Осьмнадцатое столетие можно назвать эпохою переворотов: конец его ознаменовался великими политическими переменами на обоих полушариях земли и таким же великим движением в умственном мире. Зерно многих столетий развернулось в наше время: мы ли виноваты в том, что судьба заставила нас быть современниками сего развития? Свет истинной философии отразился в науках и искусствах; в литературу внесен светильник критики, и века всех времен явились нам в настоящем своем виде, тогда как для предшественников наших, неосвещенных сим животворным светом, они находились во тьме. Здесь причина всех новых изменений в мире литературы. Критика утвердилась не на понятиях толпы, всегда прикованной к своему веку, но на истинных понятиях об изящном и на рассмотрении современной истории, всегда отражающейся в произведениях литературы. Будем ли удивляться после сего, что еще в недавнее время толпа восхищалась одними наружными формами и потому плакала, глядя на ложный ужас и жалость в трагедиях Мармонтеля и Сумарокова, читая описание семейственных картин в романах Лафонтена [36] и в драмах Коцебу*, и слишком высоко ценила гладкие, цветистые стихи аббата Делиля? Человека можно уподобить человечеству: что восхищает его в младенчестве, то смешит в лета ума. Однако же не должен ли он сказать, что только в лета зрелые начал понимать истинное достоинство и место предметов, представляющихся ему?..
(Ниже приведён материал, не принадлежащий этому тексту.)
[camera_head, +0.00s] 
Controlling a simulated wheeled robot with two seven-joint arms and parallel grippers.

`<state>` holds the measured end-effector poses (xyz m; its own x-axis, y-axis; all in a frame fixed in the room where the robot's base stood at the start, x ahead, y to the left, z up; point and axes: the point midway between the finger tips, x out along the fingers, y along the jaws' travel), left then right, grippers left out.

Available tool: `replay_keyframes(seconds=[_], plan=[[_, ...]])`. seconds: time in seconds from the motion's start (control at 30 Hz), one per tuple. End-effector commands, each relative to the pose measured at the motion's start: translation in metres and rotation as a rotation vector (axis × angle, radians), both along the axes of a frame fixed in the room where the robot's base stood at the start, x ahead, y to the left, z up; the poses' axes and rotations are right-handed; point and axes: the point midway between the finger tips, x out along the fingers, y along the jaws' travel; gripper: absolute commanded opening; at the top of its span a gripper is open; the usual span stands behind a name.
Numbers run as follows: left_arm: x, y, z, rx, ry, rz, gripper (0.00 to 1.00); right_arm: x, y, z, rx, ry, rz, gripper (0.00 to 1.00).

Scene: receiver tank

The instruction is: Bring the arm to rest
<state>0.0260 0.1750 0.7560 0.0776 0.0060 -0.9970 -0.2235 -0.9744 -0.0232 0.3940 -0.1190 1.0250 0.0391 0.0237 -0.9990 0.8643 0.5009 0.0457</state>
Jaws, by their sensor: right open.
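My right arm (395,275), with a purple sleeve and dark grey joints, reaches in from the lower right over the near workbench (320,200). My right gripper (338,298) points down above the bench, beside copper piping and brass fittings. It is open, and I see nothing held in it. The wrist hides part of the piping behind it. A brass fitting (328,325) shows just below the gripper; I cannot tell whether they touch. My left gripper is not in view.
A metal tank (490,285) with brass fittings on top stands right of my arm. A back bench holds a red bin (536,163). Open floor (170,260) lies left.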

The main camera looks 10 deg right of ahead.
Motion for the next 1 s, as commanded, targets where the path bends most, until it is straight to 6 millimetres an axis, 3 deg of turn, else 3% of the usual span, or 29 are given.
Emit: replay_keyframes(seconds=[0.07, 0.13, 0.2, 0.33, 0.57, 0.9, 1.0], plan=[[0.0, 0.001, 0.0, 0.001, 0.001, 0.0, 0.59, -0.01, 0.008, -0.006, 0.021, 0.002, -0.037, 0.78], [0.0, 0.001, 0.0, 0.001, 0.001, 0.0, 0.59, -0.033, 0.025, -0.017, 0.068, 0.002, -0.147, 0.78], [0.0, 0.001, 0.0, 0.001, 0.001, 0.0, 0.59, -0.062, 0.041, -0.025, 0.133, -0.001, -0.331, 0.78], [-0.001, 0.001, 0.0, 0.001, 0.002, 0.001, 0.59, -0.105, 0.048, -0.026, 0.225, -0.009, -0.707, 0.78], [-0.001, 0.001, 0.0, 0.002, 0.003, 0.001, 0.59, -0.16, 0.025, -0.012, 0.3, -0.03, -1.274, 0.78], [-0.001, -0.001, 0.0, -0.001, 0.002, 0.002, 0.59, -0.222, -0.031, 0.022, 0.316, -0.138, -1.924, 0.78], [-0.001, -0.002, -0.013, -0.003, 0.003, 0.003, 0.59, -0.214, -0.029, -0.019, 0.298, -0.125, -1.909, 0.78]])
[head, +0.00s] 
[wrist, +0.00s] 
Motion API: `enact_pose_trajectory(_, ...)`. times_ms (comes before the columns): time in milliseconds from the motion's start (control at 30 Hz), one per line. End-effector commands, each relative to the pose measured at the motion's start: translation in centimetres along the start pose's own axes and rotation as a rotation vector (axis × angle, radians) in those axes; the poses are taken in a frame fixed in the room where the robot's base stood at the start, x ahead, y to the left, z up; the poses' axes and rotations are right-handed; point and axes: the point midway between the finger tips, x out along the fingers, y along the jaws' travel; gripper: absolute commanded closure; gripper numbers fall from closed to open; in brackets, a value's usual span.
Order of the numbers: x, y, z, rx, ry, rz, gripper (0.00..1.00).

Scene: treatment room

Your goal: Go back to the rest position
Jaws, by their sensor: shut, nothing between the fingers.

Понимаем, отчего сочинения Пушкина мало подвергались печатной критике. Причина сего заключается в том, что для критики недоставало данных, на коих бы она могла основать свои выводы. Теперь, с появлением в свет «Полтавы», можно судить о Пушкине. Признавая последнюю его поэму одним из совершеннейших его произведений, мы намерены здесь показать, на чем основываем свое мнение. Для сего необходимо бросить взгляд на все поэтическое поприще Пушкина.
Литература русская всегда была наперсницею литератур иностранных. Переняв просвещение у иноземцев, мы надолго остались их нравственными данниками. Даже доныне, кроме гиганта Державина, кто из наших поэтов мог похвалиться своим, незаемным вдохновением? Жуковский, сей очаровательный поэт, не может быть назван творцом. Даже те из его сочинений, коих изобретение принадлежит ему, навеяны из-под чуждого неба... Жуковский увлек нас к одностороннему направлению Шиллера* и заставил лететь в небеса, забыв, что у нас есть Россия, которая имеет свой мир. Во время направления, данного поэзии нашей Жуковским, явился Пушкин.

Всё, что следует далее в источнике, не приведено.